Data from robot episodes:
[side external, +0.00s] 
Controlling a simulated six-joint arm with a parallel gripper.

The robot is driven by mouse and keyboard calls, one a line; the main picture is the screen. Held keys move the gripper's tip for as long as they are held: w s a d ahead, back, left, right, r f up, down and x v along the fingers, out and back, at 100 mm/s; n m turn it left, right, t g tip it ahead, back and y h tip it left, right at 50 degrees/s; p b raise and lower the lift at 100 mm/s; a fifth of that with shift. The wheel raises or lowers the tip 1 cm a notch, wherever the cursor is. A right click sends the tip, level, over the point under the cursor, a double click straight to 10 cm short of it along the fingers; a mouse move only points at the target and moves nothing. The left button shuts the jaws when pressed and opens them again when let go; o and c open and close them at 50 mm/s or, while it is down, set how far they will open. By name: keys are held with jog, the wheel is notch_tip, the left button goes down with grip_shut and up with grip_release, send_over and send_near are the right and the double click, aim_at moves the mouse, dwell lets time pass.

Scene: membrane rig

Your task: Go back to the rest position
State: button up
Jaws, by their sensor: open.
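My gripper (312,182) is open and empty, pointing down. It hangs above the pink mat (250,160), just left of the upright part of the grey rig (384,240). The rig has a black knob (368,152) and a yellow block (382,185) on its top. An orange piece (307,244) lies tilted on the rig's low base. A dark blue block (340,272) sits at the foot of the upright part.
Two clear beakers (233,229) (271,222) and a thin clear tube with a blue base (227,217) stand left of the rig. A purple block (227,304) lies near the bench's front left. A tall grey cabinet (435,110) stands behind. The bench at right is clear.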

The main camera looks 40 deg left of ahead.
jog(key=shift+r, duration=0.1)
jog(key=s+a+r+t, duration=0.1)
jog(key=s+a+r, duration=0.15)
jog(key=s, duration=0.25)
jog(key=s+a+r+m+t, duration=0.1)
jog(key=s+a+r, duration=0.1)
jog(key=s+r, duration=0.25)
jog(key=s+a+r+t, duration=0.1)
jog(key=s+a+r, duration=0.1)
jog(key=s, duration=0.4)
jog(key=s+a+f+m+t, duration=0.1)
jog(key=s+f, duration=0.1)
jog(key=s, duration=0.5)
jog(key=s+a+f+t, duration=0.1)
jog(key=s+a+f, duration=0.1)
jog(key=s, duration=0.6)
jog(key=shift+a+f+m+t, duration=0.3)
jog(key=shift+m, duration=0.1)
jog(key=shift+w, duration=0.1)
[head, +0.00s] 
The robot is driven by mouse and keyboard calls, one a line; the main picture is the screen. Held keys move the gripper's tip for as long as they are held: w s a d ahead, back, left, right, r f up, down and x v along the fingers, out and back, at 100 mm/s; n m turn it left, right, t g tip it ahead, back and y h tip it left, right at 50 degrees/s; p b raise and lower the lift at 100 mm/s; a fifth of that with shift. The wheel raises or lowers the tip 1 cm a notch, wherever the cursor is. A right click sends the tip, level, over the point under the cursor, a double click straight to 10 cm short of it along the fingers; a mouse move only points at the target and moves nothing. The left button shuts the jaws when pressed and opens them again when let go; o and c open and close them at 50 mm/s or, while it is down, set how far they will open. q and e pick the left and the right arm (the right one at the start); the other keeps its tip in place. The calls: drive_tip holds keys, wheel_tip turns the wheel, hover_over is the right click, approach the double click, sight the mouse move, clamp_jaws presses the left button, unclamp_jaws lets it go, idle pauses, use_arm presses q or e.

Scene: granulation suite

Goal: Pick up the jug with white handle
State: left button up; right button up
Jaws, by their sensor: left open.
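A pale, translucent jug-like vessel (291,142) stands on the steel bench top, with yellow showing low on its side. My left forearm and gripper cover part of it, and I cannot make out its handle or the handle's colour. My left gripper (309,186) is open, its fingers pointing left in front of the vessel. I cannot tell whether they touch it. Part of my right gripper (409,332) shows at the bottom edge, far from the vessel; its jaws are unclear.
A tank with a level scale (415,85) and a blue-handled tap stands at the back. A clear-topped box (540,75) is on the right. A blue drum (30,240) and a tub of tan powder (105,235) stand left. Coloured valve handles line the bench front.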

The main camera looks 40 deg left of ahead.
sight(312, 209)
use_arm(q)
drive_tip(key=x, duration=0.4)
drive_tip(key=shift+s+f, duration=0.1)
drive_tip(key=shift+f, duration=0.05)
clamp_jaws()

* What is asked *
State how many lines hold the word "Scene". The number is the whole answer.

* Answer for the task *
2